___ Provided data ___

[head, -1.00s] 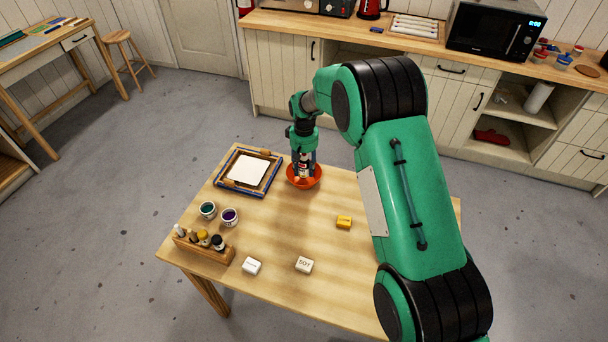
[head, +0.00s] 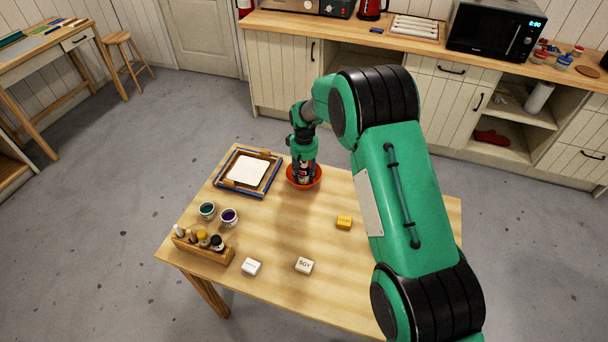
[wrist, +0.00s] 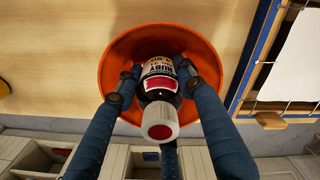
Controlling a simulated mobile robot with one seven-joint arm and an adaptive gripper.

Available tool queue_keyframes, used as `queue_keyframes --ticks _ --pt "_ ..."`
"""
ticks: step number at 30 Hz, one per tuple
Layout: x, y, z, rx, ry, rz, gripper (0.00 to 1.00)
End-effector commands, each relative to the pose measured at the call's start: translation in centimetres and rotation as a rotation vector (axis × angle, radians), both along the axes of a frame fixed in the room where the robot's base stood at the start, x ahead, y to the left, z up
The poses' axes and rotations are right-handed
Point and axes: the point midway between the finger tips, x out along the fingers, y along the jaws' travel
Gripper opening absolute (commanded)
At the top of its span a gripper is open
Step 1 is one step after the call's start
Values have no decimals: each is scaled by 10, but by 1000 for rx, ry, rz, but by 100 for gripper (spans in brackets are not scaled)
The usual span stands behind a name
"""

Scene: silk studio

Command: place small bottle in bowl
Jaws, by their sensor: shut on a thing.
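The small bottle (wrist: 160,83) has a pale cap and a white and red label reading "RUBY". My gripper (wrist: 157,80) is shut on it, with fingers on both sides. In the wrist view the bottle is over the inside of the orange bowl (wrist: 115,55). In the head view the bowl (head: 318,180) stands on the wooden table near its far edge. My gripper (head: 303,172) points down into it there, with the bottle between its fingers. Whether the bottle touches the bowl's bottom is hidden.
A framed screen (head: 249,169) lies just left of the bowl. Two small jars (head: 218,213) and a wooden rack (head: 203,247) of bottles stand at the left. A yellow block (head: 344,222) and two white blocks (head: 278,266) lie nearer. The table's middle is clear.

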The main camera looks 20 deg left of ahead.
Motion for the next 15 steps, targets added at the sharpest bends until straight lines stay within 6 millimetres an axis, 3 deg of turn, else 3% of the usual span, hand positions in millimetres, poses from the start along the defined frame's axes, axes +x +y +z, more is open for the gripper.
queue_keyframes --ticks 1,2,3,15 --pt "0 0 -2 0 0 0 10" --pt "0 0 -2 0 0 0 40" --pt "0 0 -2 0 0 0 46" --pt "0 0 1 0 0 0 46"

___

- **Instruction**
What is the number of lines in the data above that include the word "call"? Answer with that number only.

- **Answer to the exercise**
2